TASK BRIEF: Each line of the material must be returned exactly.

DATA BLOCK:
::::
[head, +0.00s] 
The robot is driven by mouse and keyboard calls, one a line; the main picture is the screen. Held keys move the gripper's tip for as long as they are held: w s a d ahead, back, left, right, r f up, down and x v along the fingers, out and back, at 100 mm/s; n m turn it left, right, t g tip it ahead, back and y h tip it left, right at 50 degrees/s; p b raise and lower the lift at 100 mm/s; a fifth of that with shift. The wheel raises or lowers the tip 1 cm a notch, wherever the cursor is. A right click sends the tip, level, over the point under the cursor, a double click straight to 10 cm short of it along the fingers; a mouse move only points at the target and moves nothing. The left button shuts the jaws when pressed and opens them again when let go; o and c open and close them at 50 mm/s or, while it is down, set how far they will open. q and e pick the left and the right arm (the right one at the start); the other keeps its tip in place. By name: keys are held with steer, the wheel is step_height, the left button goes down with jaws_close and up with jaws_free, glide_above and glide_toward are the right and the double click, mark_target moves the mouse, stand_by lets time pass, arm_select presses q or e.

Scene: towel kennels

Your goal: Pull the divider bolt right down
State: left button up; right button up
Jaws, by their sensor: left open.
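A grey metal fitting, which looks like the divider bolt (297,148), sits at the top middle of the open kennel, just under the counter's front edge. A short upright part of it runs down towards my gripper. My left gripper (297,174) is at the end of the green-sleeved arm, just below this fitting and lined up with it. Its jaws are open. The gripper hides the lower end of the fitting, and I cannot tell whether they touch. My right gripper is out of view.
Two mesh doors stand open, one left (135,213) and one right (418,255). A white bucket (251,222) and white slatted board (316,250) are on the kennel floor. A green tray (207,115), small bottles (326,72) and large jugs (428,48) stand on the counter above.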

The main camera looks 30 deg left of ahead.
::::
FULL RESPONSE:
[head, +0.00s] 
The robot is driven by mouse and keyboard calls, one a line; the main picture is the screen. Held keys move the gripper's tip for as long as they are held: w s a d ahead, back, left, right, r f up, down and x v along the fingers, out and back, at 100 mm/s; n m turn it left, right, t g tip it ahead, back and y h tip it left, right at 50 degrees/s; p b raise and lower the lift at 100 mm/s; a fifth of that with shift. The wheel raises or lowers the tip 1 cm a notch, wherever the cursor is. A right click sends the tip, level, over the point under the cursor, a double click straight to 10 cm short of it along the fingers; a mouse move only points at the target and moves nothing. The left button shuts the jaws when pressed and opens them again when let go; o and c open and close them at 50 mm/s or, while it is down, set how far they will open. q and e pick the left and the right arm (the right one at the start); the other keeps its tip in place. By name: keys are held with steer, the wheel is step_height, the left button goes down with jaws_close and up with jaws_free, glide_above and glide_toward are the right and the double click, mark_target moves the mouse, stand_by lets time pass, arm_select presses q or e.

Scene: towel kennels

Your goal: Pull the divider bolt right down
State: left button up; right button up
Jaws, by their sensor: left open.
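A grey metal fitting, which looks like the divider bolt (297,148), sits at the top middle of the open kennel, just under the counter's front edge. A short upright part of it runs down towards my gripper. My left gripper (297,174) is at the end of the green-sleeved arm, just below this fitting and lined up with it. Its jaws are open. The gripper hides the lower end of the fitting, and I cannot tell whether they touch. My right gripper is out of view.
Two mesh doors stand open, one left (135,213) and one right (418,255). A white bucket (251,222) and white slatted board (316,250) are on the kennel floor. A green tray (207,115), small bottles (326,72) and large jugs (428,48) stand on the counter above.

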The main camera looks 30 deg left of ahead.

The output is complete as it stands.